Eating out in Corfu is a pleasure. Whether dining at a local taverna or restaurant, there are hundreds of small places with exquisite food, makes you really hungry. The native cuisine is delightfully uncomplicated and quite different from what's found in Greek restaurants abroad. Much of the cooking relies on simple seasonings and fresh meat and vegetables.
It's common for Greeks to make a lunch of mezedes, typical dishes include fried meatballs, octopus, shrimp, squid, cheese, olives, stuffed vine leaves, squash balls, tzatziki, eggplant dip, small sausages and giant beans. You can find mezedes at an ouzeri (serving ouzo, an anise-flavored liqueur or with beer.) Both of these restaurants are open only the day.

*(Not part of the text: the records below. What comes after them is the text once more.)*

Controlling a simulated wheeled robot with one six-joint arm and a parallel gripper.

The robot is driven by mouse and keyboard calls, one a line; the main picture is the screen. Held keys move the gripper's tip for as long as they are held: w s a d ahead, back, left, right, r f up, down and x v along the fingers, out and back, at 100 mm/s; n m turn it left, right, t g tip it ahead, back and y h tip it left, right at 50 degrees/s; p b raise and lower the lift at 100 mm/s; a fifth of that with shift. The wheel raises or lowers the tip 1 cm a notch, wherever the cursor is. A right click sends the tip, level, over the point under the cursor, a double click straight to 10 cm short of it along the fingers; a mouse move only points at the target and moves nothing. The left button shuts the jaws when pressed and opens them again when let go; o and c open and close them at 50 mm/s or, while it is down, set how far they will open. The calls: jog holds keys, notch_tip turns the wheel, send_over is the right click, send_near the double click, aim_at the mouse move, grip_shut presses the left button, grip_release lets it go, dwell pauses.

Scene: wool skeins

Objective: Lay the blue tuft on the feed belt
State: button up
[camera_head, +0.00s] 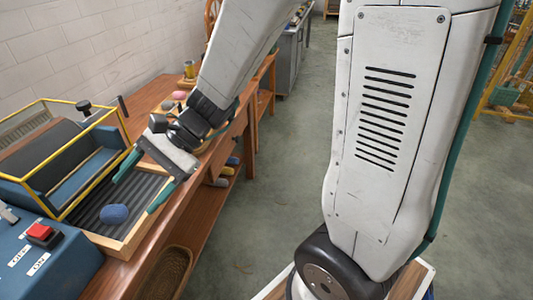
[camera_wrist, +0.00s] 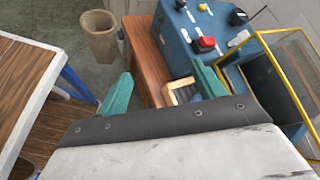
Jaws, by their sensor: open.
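The blue tuft (camera_head: 115,214) is a small rounded ball of wool. It lies on the dark ribbed feed belt (camera_head: 84,207), which has a pale wooden rim, near its front end. My gripper (camera_head: 133,196) is open, with its two teal fingers spread apart above the belt and pointing toward the tuft. Nothing shows between the fingers. The tuft looks apart from both fingers, though the height gap is hard to judge. In the wrist view my gripper (camera_wrist: 161,68) is also open, and the tuft does not show there.
A yellow-framed clear guard (camera_head: 68,140) stands left of the belt. A blue control box (camera_head: 40,258) with a red button (camera_head: 40,234) is at the front left.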

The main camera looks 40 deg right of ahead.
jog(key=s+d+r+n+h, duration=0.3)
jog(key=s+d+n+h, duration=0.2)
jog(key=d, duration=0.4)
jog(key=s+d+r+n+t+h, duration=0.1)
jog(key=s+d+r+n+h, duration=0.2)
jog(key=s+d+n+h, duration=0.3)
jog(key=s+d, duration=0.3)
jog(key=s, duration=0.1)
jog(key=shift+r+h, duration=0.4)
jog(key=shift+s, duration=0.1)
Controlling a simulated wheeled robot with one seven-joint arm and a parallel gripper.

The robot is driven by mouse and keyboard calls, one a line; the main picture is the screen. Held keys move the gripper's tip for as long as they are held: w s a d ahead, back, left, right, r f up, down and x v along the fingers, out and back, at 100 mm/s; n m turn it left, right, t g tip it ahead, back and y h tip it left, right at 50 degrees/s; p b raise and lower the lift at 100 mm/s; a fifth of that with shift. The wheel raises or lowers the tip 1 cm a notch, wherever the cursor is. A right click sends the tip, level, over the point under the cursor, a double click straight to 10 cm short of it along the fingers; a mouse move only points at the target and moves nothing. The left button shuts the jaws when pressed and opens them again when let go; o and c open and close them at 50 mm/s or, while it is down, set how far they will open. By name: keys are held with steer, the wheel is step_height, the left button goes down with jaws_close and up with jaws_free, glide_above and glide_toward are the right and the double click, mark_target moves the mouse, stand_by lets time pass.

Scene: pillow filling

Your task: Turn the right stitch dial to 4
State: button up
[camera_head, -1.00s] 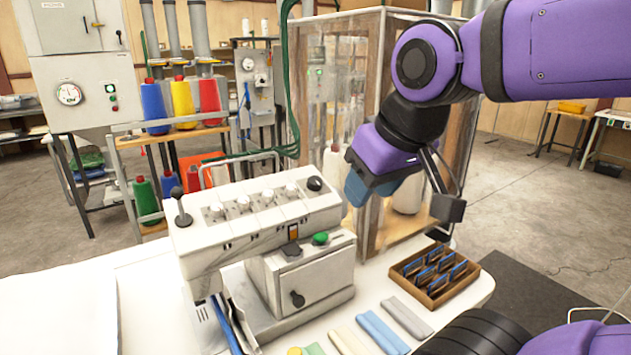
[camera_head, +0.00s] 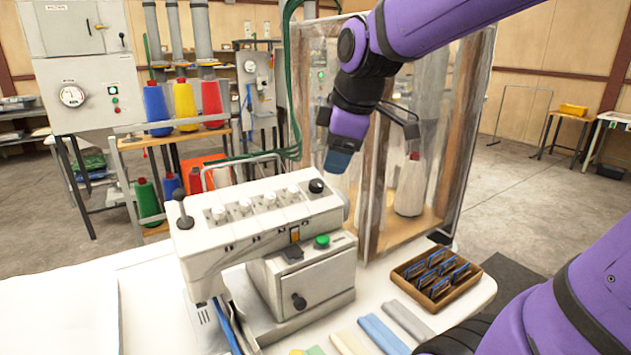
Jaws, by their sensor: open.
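The white sewing machine (camera_head: 240,243) stands on the white table. A row of several small pale dials runs along its sloped top. The rightmost pale dial (camera_head: 294,192) sits just left of a black knob (camera_head: 316,186) at the right end. The numbers on the dials are too small to read. My gripper (camera_head: 337,162) points down above and slightly right of the black knob, apart from the machine. It is open, and its fingertips hold nothing that I can see.
A clear-walled cabinet (camera_head: 375,225) with a wooden frame and white cones stands close behind my gripper. A wooden tray (camera_head: 412,301) of blue-edged pieces and folded cloths (camera_head: 383,334) lie on the table (camera_head: 462,302). A green hose (camera_head: 288,85) hangs behind the machine.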

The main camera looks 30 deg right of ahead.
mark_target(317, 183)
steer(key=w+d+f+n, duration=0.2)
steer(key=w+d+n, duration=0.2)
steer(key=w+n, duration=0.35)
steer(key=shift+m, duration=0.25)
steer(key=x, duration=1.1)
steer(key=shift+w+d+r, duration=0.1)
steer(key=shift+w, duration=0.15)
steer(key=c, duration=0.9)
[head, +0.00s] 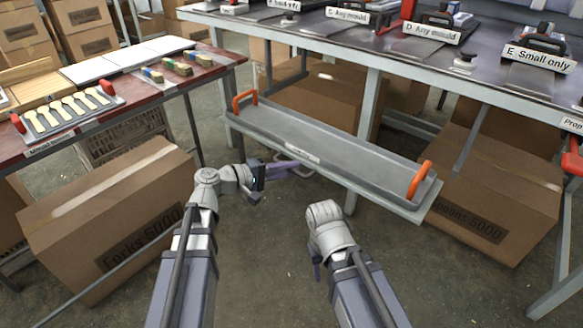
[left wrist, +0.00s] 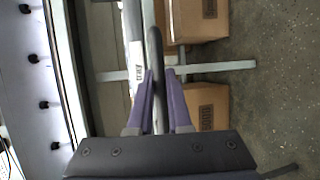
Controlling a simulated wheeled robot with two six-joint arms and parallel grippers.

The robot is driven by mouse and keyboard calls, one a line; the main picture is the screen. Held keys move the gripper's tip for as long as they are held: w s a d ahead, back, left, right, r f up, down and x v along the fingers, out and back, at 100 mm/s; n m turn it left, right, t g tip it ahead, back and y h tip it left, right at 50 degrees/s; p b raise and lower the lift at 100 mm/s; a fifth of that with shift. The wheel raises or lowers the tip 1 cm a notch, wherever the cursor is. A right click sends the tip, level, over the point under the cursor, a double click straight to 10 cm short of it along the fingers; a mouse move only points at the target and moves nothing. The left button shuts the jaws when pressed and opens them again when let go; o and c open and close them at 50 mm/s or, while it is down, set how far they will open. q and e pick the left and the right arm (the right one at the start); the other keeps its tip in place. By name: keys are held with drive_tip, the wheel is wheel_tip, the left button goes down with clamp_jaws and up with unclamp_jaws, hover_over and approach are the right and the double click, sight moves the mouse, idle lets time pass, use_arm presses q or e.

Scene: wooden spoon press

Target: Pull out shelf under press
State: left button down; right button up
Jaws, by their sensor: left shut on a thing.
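The shelf (head: 432,205) is a long grey ledge under the press table and sticks out in front of a table leg. A grey metal tray (head: 320,137) with an orange handle at each end lies on it. A pale label and a thin metal handle (head: 308,172) are on the shelf's front edge. My left gripper (head: 292,166) is at this handle. In the left wrist view its purple fingers are shut on the dark handle bar (left wrist: 155,50). My right gripper (head: 316,262) hangs low in front of the shelf, apart from it, its fingers mostly hidden.
The press table (head: 330,28) carries several labelled moulds. A red side table (head: 215,72) on the left holds spoons in a rack and brushes. Cardboard boxes (head: 110,210) stand below it and under the press table (head: 490,190). The concrete floor between is clear.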

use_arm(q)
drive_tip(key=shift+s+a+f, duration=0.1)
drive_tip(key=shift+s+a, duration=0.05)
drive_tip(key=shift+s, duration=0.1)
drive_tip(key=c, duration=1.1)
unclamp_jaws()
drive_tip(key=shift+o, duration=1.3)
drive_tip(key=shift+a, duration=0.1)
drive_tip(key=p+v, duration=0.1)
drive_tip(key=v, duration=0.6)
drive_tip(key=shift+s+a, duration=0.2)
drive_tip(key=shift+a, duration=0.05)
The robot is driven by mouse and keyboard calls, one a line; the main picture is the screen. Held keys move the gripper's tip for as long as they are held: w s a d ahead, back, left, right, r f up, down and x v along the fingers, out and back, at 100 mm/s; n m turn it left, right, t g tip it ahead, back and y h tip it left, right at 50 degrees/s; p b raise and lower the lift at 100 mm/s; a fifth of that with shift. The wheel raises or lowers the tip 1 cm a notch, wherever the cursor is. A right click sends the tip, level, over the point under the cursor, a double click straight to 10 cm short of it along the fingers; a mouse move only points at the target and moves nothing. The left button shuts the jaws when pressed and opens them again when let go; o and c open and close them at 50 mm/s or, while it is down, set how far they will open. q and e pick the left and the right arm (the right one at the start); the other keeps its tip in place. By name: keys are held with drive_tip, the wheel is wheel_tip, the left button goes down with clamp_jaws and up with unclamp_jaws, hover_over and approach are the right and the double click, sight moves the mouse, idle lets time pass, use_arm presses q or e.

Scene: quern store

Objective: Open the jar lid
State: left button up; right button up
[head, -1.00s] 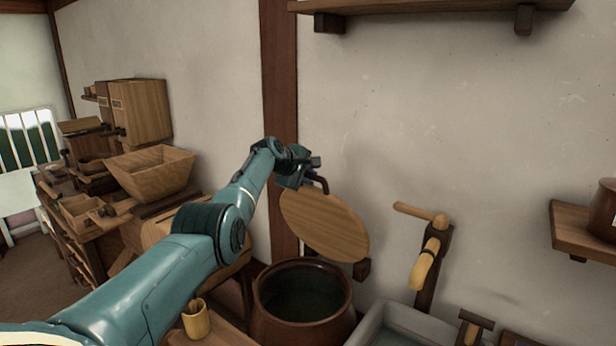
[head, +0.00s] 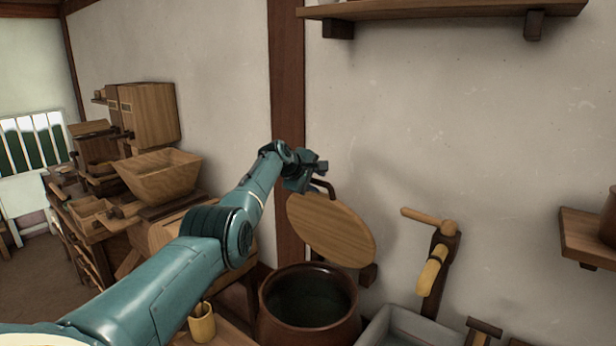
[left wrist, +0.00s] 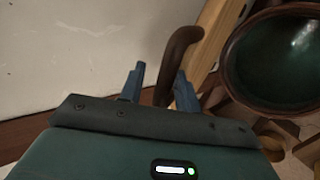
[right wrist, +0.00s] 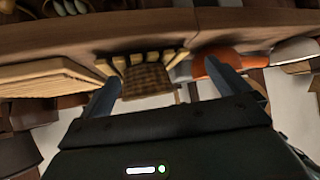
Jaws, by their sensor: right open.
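The jar (head: 308,325) is a round dark-brown pot below my left gripper, with its mouth uncovered and a dark greenish inside; it shows in the left wrist view (left wrist: 232,75). Its lid (head: 332,230), a round wooden disc, stands steeply tilted above the jar's back rim. A dark bent handle (head: 326,186) sticks up from the lid. My left gripper (head: 320,167) is at that handle, which passes between its narrowed fingers in the left wrist view (left wrist: 159,72). My right gripper (right wrist: 166,82) is open and empty, away from the jar.
A grey stone basin (head: 405,328) stands right of the jar, with a wooden crank (head: 435,262) above it. A small wooden cup (head: 202,322) is at the front left. A wooden hopper (head: 160,172) and benches fill the left. Shelves (head: 445,10) jut from the wall.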

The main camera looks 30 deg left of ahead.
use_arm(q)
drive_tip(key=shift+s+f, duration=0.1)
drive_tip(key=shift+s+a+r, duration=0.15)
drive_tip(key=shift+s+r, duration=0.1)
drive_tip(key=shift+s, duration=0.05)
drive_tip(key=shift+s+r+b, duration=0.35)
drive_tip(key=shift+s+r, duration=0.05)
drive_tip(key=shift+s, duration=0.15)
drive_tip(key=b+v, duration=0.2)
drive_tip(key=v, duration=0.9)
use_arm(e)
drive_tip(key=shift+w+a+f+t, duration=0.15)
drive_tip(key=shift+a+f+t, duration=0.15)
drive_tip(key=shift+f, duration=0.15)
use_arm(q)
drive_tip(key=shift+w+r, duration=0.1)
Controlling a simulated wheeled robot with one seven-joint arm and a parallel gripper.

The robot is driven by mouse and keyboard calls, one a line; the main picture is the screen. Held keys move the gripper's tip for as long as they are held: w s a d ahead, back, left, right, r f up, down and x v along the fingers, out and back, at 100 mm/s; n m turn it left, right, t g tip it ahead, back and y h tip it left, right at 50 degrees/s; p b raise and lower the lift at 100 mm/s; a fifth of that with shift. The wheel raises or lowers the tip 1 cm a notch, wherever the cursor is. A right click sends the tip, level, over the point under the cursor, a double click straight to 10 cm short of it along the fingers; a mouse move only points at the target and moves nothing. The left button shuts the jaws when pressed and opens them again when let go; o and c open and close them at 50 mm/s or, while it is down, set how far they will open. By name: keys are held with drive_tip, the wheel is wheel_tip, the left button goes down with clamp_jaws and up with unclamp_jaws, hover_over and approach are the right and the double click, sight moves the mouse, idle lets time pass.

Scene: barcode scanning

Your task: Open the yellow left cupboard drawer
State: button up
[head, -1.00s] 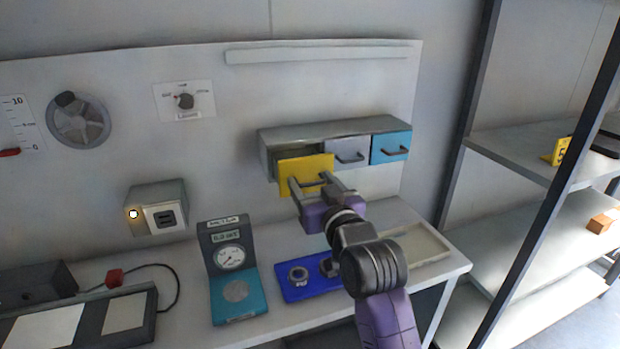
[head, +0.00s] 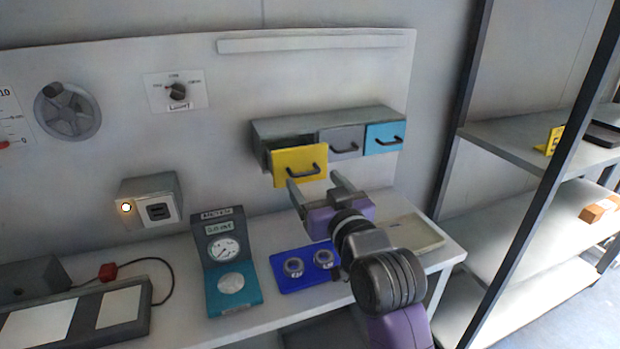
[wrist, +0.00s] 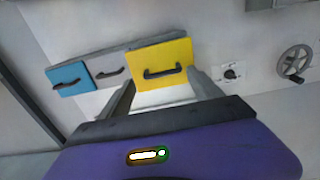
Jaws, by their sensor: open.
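The yellow drawer (head: 287,168) is the left one of three in the grey wall cupboard (head: 290,128). It stands pulled out, its front well ahead of the grey (head: 338,136) and blue (head: 376,134) drawer fronts. Its dark handle (head: 304,170) is free. My gripper (head: 315,183) is open and empty, just below and in front of the yellow drawer, apart from the handle. In the wrist view the yellow front (wrist: 172,55) shows between and beyond my spread fingers (wrist: 165,95), with its handle clear of them.
Below, the bench holds a blue tray (head: 290,284) with two round parts, a teal gauge stand (head: 222,297) and a shallow beige tray (head: 425,238). A metal shelf rack (head: 500,215) stands at the right. A wall dial (head: 178,91) is at upper left.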

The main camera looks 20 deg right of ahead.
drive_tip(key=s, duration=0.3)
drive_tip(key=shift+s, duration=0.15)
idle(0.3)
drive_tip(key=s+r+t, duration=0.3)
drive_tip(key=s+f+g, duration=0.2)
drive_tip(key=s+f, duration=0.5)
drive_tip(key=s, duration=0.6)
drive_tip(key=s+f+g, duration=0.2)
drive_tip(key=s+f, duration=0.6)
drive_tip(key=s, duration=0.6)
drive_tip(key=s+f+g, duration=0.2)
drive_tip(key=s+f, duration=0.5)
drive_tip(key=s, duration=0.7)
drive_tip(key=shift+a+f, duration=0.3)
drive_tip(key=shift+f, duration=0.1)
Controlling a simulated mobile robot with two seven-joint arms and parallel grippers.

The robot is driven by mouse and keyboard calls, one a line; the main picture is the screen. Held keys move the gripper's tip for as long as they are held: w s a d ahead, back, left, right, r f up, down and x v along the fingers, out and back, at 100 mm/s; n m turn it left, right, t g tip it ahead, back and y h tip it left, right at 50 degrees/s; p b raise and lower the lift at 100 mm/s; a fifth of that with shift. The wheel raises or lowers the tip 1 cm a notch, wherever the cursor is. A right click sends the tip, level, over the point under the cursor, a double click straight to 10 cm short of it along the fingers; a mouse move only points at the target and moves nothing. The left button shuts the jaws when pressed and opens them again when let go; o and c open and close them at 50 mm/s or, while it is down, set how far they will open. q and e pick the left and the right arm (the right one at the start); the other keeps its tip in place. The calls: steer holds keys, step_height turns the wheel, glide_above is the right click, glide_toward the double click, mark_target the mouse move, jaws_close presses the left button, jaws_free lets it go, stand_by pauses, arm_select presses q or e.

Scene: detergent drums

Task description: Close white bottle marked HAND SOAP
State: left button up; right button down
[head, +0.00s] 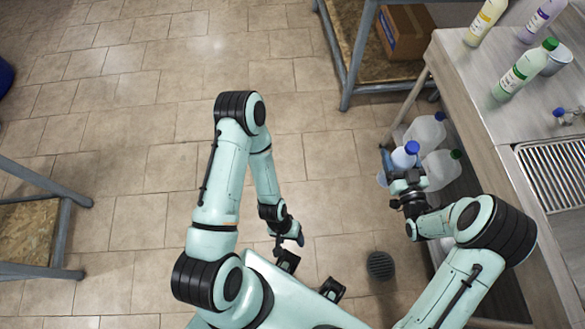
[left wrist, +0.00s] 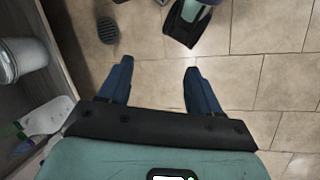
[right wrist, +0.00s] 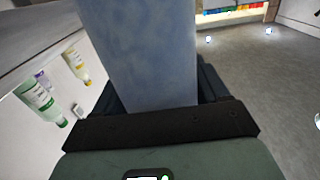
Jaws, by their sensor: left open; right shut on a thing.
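A white bottle (head: 401,159) with a blue cap (head: 411,147) is in my right gripper (head: 403,168), beside the counter and above the floor. Its label is not readable. In the right wrist view a pale bluish-white body (right wrist: 140,50) fills the space between the fingers; its cap is out of that view. The cap appears to sit on the bottle top; I cannot tell how tight it is. My left gripper (head: 290,238) is open and empty over the floor, well left of the bottle. Its two spread fingers (left wrist: 160,85) show in the left wrist view.
Clear jugs (head: 426,131) stand under the counter (head: 480,95) close to my right gripper. Green (head: 524,70), yellow and purple bottles stand on the counter, near a sink drainer (head: 555,172). A shelf with a cardboard box (head: 405,30) is behind. The middle floor is free.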

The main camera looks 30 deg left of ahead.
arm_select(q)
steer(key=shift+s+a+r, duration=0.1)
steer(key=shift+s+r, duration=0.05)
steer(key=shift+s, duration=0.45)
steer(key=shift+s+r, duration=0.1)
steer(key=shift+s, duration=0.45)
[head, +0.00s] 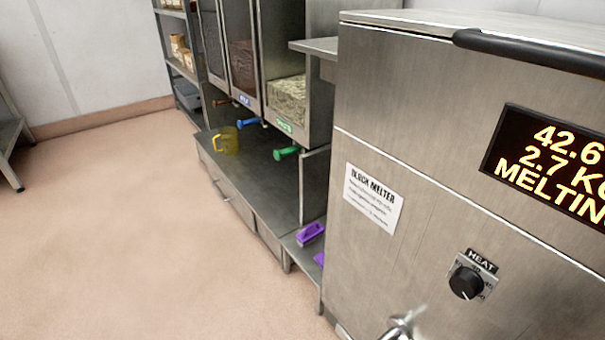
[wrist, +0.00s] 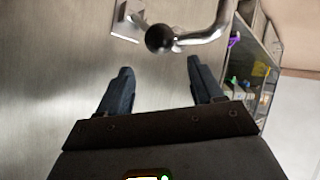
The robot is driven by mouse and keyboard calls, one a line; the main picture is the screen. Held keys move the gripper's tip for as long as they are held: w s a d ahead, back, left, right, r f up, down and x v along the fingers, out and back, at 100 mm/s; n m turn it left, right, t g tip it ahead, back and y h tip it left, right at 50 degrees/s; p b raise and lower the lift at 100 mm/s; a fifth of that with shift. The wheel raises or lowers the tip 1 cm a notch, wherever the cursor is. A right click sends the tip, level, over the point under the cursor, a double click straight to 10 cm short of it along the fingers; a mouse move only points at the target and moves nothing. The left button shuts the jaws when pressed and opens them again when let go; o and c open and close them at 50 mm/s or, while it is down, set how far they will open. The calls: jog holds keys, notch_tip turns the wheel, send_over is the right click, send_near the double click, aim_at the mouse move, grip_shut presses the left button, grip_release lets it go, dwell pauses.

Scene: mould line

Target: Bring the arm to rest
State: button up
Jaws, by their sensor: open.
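My gripper (wrist: 161,76) shows in the wrist view with its two dark fingers spread apart and nothing between them. Just beyond the fingertips are a round black knob (wrist: 159,38) and a bent shiny metal pipe (wrist: 208,36). The knob appears apart from both fingers. The block melter's brushed steel wall (wrist: 50,80) fills the left of that view. My gripper and arm are not seen in the head view.
The block melter (head: 400,120) stands close at right, with a lit display (head: 555,155), heat dial (head: 466,282) and shiny metal fitting (head: 403,324). A yellow jug (head: 226,141) stands on the dispenser bench (head: 262,172). Floor (head: 120,240) at left is clear.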

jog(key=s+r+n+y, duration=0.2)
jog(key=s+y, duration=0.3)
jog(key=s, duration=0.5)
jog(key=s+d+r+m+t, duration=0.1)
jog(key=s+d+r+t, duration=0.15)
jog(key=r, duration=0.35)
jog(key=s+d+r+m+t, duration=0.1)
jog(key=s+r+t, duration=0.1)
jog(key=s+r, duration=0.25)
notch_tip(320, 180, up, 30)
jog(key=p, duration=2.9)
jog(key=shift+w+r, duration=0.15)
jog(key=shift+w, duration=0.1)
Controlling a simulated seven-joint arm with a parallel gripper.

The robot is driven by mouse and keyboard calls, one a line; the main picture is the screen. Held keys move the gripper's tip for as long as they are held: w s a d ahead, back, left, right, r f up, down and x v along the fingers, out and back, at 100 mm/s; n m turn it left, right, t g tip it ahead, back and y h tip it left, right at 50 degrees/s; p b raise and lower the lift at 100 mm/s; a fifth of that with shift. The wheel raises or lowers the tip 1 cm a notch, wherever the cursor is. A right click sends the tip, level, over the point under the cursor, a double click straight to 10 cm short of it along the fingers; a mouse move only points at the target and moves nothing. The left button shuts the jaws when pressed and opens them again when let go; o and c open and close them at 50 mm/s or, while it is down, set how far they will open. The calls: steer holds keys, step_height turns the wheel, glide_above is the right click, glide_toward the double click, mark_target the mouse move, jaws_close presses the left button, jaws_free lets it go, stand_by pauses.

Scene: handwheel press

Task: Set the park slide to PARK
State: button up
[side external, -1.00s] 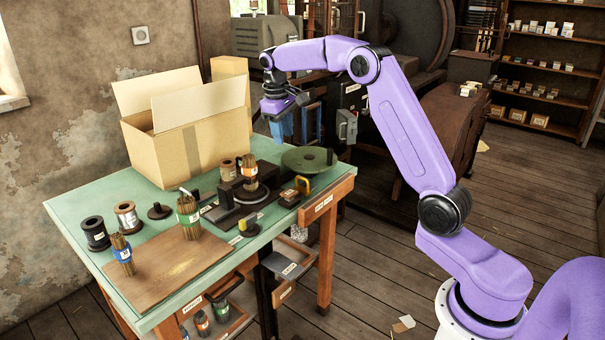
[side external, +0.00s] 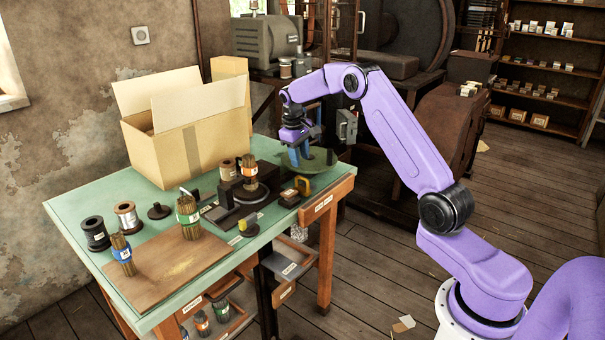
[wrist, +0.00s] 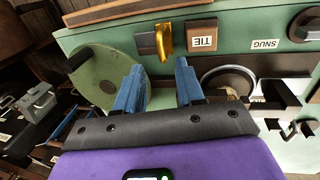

For the evening meal, Greek tavernas serve specialties as moussaka kebabs, pastitsio,stifado,and paidakia. The cost of dinner for one, not including drinks, start 5.85 euro. A lot of restaurants, Greek Tavernas, ouzeri, you will find in all tourist areas of Corfu.
My Favorite Menu:
Moussaka lamb, eggplant and bechamel sauce.
Pastitsio (lamb or goat meat with macaroni and tomatoes.
Sofrito which is small slices of veal cooked in spicy sauce.
Pastitsada which is macaroni with veal cooked in tomato sauce.
Bourdetto a fish cooked in sauce with red peppers and onion.
Olive oil, onion, garlic and pepper are the basic elements of almost every recipe and, of course, from an original Corfiot table, greenery is never absent. Green vegetables are always boiled. Fresh salads, with the most popular being roka and glistrida (not found anywhere else but in Corfu), together with the locally produced mellow and lightly flavoured wine which, when drunk by the Corfiots, induces them to burst into song.
Olive oil, used pure or cooked, is one of the major ingredients in the Corfiot cuisine as well as in the cuisine of all the Mediterranean countries.
Bianco is a specialty dish of either dry-salted or fresh Mediterranean cod called Bakaliaros. Of course, it is cooked in a white sauce with garlic, olive oil and fresh lemon juice. It is cooked with potatoes which take on the flavour of the fish. The origin of the word is Italian-Venetian.
Sofrito is is made with fillets of veal, first fried and then stewed slowly with garlic, black pepper and parsley. It is normally served with roast potatoes that have been cooked in the oven with garlic and rosemary.
Pastitsada is a casserole dish with meat in a tomato sauce with onion, cinnamon and cloves and lots of pasta. The best meat is chicken .
Bourdetto is a fish cooked in a tomato sauce with onion, garlic and red spicy pepper. The best fish for bourdeto is scorpion.
Don`t forget to drink the typical anise brandy with a high alcoholic content called koum kouat and tzinzerbeer.